Fundamentals of MOSFET and IGBT Gate Driver Circuits

https://www.ti.com/lit/ml/slua618a/slua618a.pdf?ts=1625178399487&ref_url=https%253A%252F%252Fwww.google.com%252F

This reference describes the turn-on and turn-off behavior of the MOSFET in terms of the Gate charge and device parameters. Figure 10 shows the bipolar totem-pole driver which may be useful in your application. I plan to build one of these soon from discrete components to perform low side driver experiments using a 7.4 volt battery powered hand held vaccuum as the motor and load with a so-called logic level power MOSFET.

Gate-Source Equivalent Capacitor

The figure below, taken from this question:

Why doesn't shoot-through occur on totem-pole structure?

shows Cg as the equivalent capacitor storing the gate charge while driven by the so-called totem-pole circuit.

Based on comments below it may be true that Vgs is still limited by the logic level voltage output used as input to the driver circuit.
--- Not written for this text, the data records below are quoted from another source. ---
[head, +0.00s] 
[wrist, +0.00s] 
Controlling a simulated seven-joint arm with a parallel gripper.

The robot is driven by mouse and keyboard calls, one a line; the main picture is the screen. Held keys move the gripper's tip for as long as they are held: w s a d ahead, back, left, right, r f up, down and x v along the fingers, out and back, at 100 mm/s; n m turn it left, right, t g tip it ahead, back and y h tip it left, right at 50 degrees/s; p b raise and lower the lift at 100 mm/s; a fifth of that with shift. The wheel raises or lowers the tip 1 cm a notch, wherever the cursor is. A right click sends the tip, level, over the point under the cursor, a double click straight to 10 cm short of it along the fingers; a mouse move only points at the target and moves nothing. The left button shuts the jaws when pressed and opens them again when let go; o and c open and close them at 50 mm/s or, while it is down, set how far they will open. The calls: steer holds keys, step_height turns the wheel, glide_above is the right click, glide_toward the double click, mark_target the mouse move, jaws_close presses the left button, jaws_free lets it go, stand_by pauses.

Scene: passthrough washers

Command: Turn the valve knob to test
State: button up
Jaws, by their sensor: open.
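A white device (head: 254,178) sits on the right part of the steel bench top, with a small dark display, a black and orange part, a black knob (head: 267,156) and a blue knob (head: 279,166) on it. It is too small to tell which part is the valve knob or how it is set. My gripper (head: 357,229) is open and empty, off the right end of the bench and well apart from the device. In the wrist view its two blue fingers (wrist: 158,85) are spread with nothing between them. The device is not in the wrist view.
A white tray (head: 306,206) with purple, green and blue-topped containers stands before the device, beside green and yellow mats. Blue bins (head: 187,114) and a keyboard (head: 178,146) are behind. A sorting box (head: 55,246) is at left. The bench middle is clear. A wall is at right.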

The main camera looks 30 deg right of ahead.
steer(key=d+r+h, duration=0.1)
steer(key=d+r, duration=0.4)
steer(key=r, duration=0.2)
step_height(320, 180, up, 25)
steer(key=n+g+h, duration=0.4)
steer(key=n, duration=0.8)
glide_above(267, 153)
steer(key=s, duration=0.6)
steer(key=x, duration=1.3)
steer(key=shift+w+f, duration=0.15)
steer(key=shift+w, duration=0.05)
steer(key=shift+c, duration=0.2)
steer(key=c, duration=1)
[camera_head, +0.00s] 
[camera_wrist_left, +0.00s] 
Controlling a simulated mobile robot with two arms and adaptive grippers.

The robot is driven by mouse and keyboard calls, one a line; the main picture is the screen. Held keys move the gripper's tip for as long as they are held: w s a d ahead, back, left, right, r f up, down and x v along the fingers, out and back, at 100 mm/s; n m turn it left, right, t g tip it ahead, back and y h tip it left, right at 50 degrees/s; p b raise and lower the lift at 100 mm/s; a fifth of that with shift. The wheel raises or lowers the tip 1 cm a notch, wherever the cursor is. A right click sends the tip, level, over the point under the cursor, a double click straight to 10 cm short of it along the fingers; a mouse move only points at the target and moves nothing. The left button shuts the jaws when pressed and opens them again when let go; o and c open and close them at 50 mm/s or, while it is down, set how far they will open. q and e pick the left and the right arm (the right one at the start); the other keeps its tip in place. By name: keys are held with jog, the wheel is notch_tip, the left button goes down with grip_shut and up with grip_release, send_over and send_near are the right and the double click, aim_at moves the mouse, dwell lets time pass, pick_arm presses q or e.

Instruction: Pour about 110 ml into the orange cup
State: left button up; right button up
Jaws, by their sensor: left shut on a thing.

However this driver circuit still might improve the switch time On/Off using the same logic levels and MOSFET as applied in the question.

Answer 5

Only use Logic level FETs with Vt around 1V for this and use PWM to vary speed.

You were making the FET into a big resistor that would share the motor power dissipation.

Always use a FET with a Vt=Vgs(th)max < 1/2 of Vdd for Vgs.